Sunday’s election of opposition candidate Mauricio Macri marks a moment investors have been waiting for in Argentina for a long time.
In the 14 years since the country carried out the biggest default the world had ever seen, international investors watched an economy that had long been one of their favorites turn into a pariah in global capital markets. Under the Kirchners — first Nestor and then his wife, Cristina — Argentina became best known for its byzantine foreign-exchange system, the seizure of privately-owned assets and the under-reporting of inflation.
All that could change now. Macri, a 56-year-old Buenos Aires native, is pledging to quickly reverse much of the Kirchners’ policies and open up an economy that’s posting back-to-back years of almost zero growth.
Investor excitement is tangible, a rarity nowadays in a region that’s suddenly fallen out of favor. Companies, including Germany’s BayWa AG and Brazil’s BRF SA, are prepping to expand their presence in the country and Argentina’s benchmark stock index soared more than 30 percent in the past three months as traders anticipated a Macri victory. Even the country’s defaulted debt — the government fell back into default last year on legal grounds stemming from the 2001 debacle — has been rallying, with prices on benchmark bonds climbing well over par value. Eager to reinsert the country in foreign markets, Macri has said that settling the old debts will be a top priority after he’s sworn in as president on Dec. 10.
“We are optimistic,” said Jody LaNasa, the founder of the $1.5 billion hedge fund Serengeti Asset Management, which owns Argentine securities. “The question is whether this is going to be something like the rebirth of Argentina or another failed dream that people get excited about, but then they can’t overcome the challenges.”
The challenges indeed are substantial: foreign reserves are at a nine-year low; prices on the country’s commodity exports are depressed; the budget deficit is soaring to the widest in three decades; and inflation, as tallied by private economists, is running at an annual pace of more than 20 percent.

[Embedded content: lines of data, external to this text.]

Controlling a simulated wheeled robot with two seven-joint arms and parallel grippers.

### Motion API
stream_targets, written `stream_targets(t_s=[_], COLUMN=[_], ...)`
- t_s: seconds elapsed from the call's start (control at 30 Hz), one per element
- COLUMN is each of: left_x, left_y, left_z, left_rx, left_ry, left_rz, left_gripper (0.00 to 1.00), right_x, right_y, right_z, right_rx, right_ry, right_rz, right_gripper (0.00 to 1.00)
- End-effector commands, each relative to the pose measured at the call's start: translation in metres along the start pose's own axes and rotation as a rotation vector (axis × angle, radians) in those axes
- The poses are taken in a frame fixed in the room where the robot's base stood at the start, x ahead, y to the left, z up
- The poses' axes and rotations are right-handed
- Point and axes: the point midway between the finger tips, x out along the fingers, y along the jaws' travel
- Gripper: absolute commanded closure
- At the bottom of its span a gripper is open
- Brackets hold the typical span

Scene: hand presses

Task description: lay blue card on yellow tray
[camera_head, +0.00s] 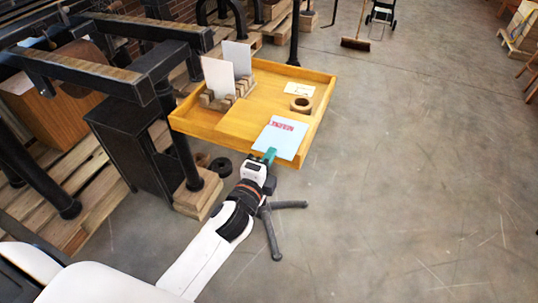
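The blue card (284,138) is pale blue with red lettering and lies roughly flat over the front right part of the yellow tray (228,130). My left gripper (269,156) is at the tray's front edge, its green fingertips shut on the card's near edge. I cannot tell whether the card touches the tray floor or hangs just above it. My right gripper is not in view.
A dark press frame (120,80) stands left. Open concrete floor (420,190) lies right.

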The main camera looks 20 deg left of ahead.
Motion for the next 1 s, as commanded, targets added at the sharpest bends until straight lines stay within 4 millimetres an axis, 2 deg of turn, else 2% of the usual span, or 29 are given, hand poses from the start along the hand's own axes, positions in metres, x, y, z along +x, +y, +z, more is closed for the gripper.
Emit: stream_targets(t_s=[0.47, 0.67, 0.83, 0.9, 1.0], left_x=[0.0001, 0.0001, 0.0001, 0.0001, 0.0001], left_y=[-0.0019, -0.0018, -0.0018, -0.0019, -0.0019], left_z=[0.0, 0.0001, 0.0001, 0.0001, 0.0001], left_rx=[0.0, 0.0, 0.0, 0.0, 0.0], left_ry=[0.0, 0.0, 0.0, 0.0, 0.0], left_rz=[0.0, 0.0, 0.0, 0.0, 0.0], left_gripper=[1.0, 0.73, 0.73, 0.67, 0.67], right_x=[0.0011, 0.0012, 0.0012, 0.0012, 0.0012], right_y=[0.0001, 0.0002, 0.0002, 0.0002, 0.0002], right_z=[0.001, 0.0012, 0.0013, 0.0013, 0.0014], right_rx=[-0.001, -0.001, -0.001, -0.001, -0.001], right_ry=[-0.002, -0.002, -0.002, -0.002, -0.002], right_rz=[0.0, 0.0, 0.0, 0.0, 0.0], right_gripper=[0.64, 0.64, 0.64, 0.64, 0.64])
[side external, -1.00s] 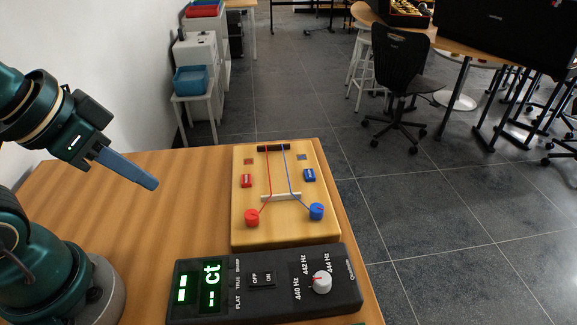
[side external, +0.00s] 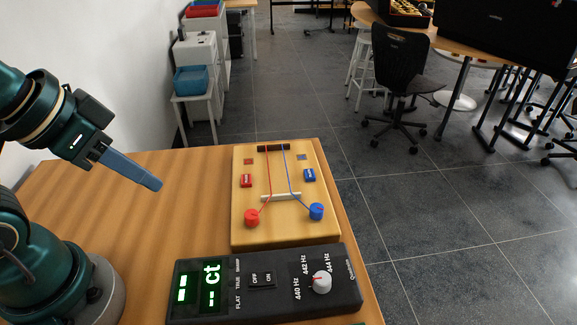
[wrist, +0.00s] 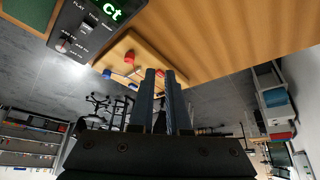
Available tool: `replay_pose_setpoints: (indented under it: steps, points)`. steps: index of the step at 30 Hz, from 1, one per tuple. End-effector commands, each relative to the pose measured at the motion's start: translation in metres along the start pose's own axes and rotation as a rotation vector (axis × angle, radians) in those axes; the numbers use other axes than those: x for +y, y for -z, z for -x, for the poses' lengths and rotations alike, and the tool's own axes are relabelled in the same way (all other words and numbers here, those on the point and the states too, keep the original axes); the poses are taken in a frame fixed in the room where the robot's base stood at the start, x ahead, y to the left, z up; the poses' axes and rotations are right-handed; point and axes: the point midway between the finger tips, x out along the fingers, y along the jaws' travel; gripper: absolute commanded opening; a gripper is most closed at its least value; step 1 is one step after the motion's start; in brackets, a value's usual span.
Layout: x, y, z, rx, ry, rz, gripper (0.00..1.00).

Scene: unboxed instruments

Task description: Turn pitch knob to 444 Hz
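The black tuner (side external: 225,310) lies on the table's near edge in the side view. Its white pitch knob (side external: 321,282) is at its right end, below the labels 440, 442 and 444 Hz. A red mark shows on the knob's left side, toward the 440 and 442 labels; the exact setting is too small to tell. The knob also shows at upper left in the wrist view (wrist: 63,46). My gripper (side external: 158,185) is in the air above the table's left part, well left of the knob. Its fingers are close together with nothing between them.
A wooden board (side external: 247,228) with a red peg (side external: 252,217), a blue peg (side external: 316,211) and two strings lies behind the tuner. OFF and ON switches (side external: 261,279) sit mid-tuner beside the green display (side external: 210,284). The table (side external: 150,235) is clear left of the board.

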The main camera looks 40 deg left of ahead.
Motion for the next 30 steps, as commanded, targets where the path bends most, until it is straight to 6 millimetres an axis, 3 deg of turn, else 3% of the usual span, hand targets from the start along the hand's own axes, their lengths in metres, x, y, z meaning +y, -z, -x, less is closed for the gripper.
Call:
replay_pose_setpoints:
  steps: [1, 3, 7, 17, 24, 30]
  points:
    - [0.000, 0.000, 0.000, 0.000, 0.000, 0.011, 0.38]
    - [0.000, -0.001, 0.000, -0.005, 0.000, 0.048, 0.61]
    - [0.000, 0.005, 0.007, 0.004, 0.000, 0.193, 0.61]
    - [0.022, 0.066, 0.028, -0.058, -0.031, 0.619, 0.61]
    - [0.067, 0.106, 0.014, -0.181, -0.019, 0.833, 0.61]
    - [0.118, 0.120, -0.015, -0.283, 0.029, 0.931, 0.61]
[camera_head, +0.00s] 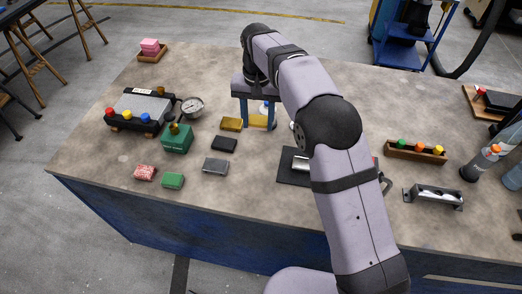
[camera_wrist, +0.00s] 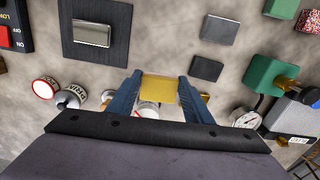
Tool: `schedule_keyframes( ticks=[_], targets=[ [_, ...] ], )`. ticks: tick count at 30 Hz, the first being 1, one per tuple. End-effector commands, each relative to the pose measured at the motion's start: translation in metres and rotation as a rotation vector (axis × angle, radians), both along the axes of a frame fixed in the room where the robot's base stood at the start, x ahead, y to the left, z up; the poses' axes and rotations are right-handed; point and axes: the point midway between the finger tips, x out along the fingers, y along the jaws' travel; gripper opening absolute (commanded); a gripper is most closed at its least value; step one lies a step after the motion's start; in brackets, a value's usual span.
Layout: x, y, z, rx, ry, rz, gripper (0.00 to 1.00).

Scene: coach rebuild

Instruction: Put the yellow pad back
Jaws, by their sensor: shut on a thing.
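My gripper (camera_head: 256,124) has blue fingers and is shut on the yellow pad (camera_wrist: 159,89), which spans the gap between the fingertips in the wrist view. In the head view the pad (camera_head: 259,121) shows between the fingers, over the middle of the bench. I cannot tell how far above the bench top it is. A second, darker yellow block (camera_head: 231,124) lies just left of the gripper. In the wrist view it is mostly hidden behind the right finger. A black pad (camera_head: 224,144) and a grey pad (camera_head: 216,166) lie in front of it.
Left are a green box (camera_head: 177,140), a gauge (camera_head: 193,106) and a black device with coloured knobs (camera_head: 141,108). A dark plate with a metal block (camera_wrist: 92,33) lies near the arm. A wooden knob rack (camera_head: 415,152) and metal bracket (camera_head: 433,197) are right.

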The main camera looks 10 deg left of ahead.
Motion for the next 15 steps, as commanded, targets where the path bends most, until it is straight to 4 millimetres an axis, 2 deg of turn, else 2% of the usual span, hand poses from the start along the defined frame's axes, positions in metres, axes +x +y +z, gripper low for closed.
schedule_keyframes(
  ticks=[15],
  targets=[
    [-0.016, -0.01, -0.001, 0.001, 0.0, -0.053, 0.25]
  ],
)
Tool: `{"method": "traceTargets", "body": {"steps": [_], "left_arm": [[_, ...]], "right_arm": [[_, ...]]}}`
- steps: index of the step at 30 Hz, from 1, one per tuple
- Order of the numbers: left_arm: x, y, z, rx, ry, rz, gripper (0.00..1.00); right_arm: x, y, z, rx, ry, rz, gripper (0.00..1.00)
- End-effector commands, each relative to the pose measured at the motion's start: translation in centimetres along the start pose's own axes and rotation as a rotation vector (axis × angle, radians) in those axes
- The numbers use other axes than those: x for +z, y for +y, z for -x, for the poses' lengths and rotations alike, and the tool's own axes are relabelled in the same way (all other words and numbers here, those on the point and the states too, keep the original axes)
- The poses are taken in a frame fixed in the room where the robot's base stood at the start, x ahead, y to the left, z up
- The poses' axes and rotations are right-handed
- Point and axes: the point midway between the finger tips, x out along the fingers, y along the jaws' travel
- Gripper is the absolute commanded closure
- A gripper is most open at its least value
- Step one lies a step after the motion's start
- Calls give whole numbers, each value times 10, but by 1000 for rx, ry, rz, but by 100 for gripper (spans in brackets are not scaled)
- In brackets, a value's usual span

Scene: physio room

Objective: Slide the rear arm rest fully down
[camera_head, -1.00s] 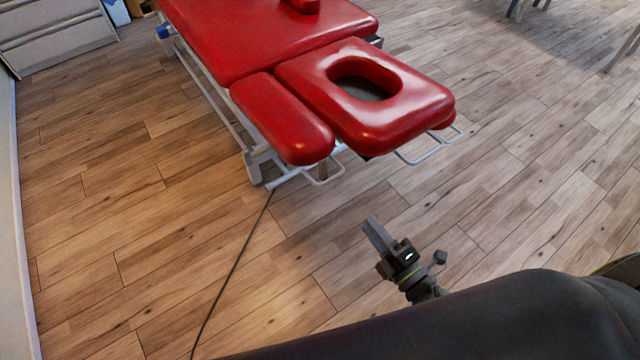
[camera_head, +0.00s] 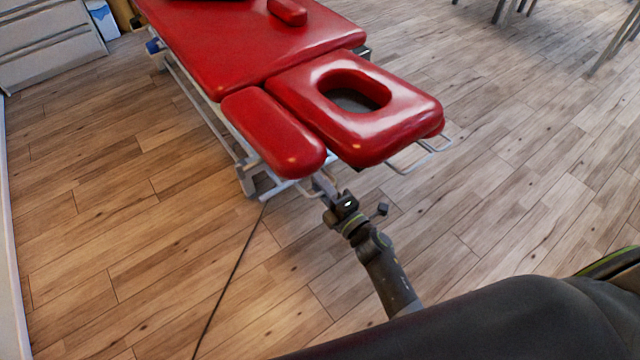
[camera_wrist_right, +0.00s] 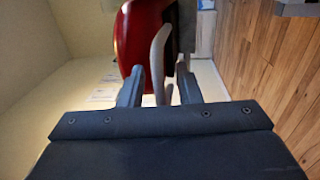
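The red treatment table has a headrest (camera_head: 402,118) with an oval face hole. A long red arm rest pad (camera_head: 272,132) lies along its left side, close to the headrest's height. A bent metal loop (camera_head: 306,188) hangs under this pad's near end. My right gripper (camera_head: 321,183) is at that loop, just below the pad. In the right wrist view, its fingers (camera_wrist_right: 160,72) are open, with the grey bar of the loop (camera_wrist_right: 158,50) between them and gaps visible beside it. The red pad (camera_wrist_right: 137,35) shows beyond the left finger. My left gripper is out of view.
A second red pad (camera_head: 436,131) is mostly hidden at the headrest's right side, with another metal loop (camera_head: 420,158) below. The table's white frame (camera_head: 248,182) stands at left, and a dark cable (camera_head: 238,262) runs along the floor. The wooden floor around is mostly clear.

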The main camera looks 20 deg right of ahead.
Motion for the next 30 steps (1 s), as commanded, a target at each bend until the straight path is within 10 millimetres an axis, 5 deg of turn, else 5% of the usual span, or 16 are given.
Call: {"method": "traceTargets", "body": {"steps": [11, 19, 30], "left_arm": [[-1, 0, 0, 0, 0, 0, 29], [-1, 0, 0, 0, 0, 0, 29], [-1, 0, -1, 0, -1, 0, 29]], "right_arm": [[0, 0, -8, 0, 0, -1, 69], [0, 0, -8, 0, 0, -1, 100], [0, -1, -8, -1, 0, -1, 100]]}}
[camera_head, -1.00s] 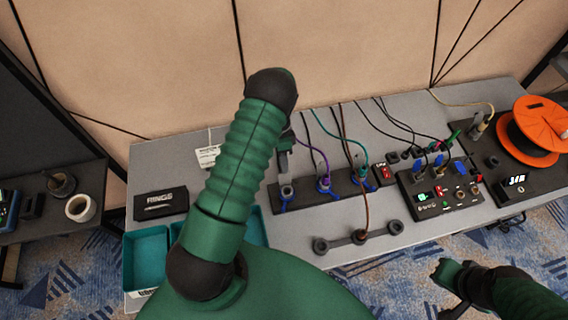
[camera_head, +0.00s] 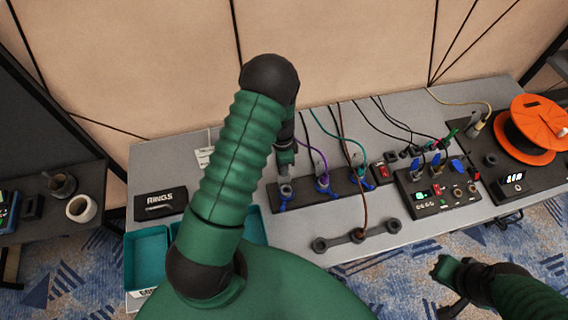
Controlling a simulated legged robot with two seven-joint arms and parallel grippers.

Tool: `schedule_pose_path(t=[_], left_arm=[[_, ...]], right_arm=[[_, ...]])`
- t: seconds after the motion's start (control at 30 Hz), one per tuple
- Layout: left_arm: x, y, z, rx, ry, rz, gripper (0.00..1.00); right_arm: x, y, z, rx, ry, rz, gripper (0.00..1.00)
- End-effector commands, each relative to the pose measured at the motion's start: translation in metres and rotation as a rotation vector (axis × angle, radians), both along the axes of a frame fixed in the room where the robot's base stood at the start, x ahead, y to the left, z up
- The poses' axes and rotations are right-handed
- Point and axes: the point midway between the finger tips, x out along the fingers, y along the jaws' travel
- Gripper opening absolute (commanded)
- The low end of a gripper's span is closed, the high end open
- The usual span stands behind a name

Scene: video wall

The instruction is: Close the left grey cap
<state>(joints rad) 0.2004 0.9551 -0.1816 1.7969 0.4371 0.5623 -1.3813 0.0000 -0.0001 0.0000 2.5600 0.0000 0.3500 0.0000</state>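A black socket strip (camera_head: 304,195) lies on the grey table, with blue-ringed sockets along it. Its leftmost socket (camera_head: 286,191) has a grey top and no cable in it. I cannot tell a separate grey cap or its hinge position at this size. My left gripper (camera_head: 286,162) is just above and behind that socket, pointing down, partly hidden by my green forearm. Its fingers are too small and dark to read, and contact is unclear. My right gripper (camera_head: 441,289) is low at the right, off the table's front edge, with its fingers apart and empty.
Purple and teal cables plug into the strip's other sockets, right of my left gripper. A control box (camera_head: 436,193) and an orange reel (camera_head: 540,124) stand further right. A black RINGS box (camera_head: 160,203) and teal bins (camera_head: 147,257) are at left.

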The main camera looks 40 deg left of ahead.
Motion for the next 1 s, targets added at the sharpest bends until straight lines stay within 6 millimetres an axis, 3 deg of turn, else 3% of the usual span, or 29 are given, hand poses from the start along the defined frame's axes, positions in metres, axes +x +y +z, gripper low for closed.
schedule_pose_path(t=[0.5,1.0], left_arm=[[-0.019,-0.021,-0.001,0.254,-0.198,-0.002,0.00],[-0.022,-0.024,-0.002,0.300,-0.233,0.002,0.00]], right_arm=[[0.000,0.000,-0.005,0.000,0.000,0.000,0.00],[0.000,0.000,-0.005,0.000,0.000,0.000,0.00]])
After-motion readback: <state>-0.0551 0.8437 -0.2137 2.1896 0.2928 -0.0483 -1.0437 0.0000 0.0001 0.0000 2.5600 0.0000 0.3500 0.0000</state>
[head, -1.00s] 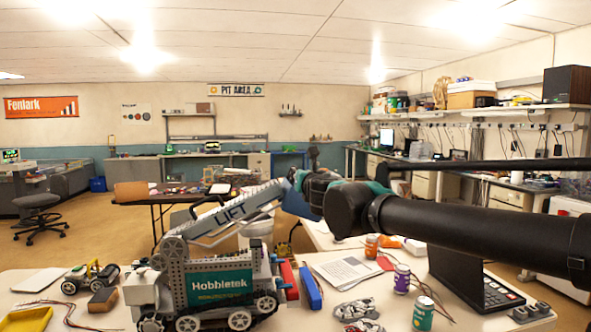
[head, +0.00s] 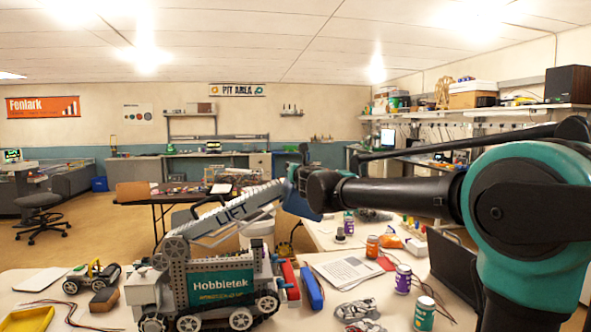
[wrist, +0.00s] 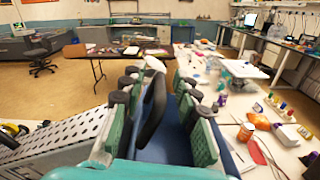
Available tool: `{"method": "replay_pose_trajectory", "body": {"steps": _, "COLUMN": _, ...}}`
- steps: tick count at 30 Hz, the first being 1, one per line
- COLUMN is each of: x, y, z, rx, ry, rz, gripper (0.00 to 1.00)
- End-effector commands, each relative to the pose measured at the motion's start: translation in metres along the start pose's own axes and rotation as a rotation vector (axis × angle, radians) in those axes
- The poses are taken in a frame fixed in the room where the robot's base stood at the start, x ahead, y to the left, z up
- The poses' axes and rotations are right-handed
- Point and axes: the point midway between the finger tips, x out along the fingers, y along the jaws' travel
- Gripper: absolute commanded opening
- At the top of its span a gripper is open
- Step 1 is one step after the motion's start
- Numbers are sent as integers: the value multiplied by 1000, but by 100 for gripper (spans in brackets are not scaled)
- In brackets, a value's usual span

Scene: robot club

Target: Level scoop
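A blue scoop (head: 301,207) is at the arm's raised end and looks tilted. My gripper (head: 297,180) is at the scoop, partly hidden by my wrist. I cannot tell whether either finger touches the scoop.
Several small jars stand to the right, including a purple one (head: 403,279) and a teal one (head: 424,313). A laptop (head: 450,268) is behind my arm. A blue battery pack (head: 311,287) lies beside the model robot. A small wheeled car (head: 91,277) is at left.

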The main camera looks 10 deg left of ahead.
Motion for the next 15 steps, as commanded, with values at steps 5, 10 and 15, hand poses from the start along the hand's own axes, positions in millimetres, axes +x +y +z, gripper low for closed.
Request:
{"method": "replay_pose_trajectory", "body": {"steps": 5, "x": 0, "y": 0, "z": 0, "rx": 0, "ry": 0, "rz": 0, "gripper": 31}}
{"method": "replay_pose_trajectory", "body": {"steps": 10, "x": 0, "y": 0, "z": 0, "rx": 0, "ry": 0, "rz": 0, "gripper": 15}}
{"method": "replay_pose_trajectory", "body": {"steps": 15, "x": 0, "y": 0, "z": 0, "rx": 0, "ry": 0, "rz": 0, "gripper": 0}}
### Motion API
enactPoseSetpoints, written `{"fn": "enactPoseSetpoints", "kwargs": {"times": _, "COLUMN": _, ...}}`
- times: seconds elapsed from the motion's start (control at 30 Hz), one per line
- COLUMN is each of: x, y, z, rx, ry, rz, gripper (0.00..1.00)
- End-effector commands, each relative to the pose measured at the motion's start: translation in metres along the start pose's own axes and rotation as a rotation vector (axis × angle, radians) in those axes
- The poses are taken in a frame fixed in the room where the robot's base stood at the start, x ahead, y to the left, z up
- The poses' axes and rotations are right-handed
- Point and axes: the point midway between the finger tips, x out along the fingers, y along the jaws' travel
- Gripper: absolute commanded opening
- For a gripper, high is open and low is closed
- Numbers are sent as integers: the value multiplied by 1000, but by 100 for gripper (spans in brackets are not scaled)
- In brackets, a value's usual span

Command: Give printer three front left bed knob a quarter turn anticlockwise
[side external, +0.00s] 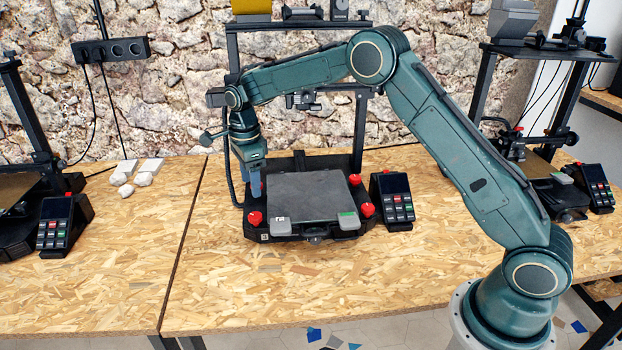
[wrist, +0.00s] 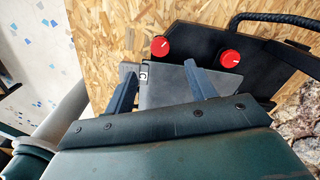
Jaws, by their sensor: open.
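The printer under my gripper (side external: 256,186) stands mid-table in the side external view; I cannot read a number on it. Its front left bed knob (side external: 255,217) is red and round, beside the front left corner of the grey bed (side external: 310,195). This knob also shows in the wrist view (wrist: 160,46), with a white mark on top. My gripper also shows in the wrist view (wrist: 158,74), fingers apart and nothing between them. It is above the bed's left side, behind the front left knob and not touching it. The back left knob (wrist: 229,58) is red too.
Two more red knobs, front right (side external: 367,209) and back right (side external: 354,179), flank the bed. A control box (side external: 393,203) stands to the right. Other printers stand left (side external: 18,190) and right (side external: 545,165). The table (side external: 225,280) in front is clear.

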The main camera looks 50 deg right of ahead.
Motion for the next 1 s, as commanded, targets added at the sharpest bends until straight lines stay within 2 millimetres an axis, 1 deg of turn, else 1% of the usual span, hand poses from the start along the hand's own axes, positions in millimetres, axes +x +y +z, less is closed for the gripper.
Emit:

Macri’s victory over the pro-government candidate, Daniel Scioli, is seen in part as an expression of Argentines’ frustration with the economy under the Kirchners. With 99 percent of the ballots counted, Macri, a two-term mayor of Buenos Aires and wealthy businessman, had 51.4 percent of the votes while Scioli took 48.6 percent. Minutes after Scioli conceded the race, Macri told his supporters that “a wonderful new stage begins for Argentina.”…
This is not the first time, of course, that foreign investors have piled into Argentina. In a country that was once one of the world’s richest (back around the turn of the 20th century), there have been countless booms and busts. Most recently, the nation became the darling of the investing world in the 1990s, when President Carlos Menem tamed hyperinflation, sold off state assets and opened up the economy….There’s no shortage of big-name investors — George Soros, Daniel Loeb and Richard Perry, to name a few — betting on him successfully resolving the debt dispute and regaining access to international credit markets.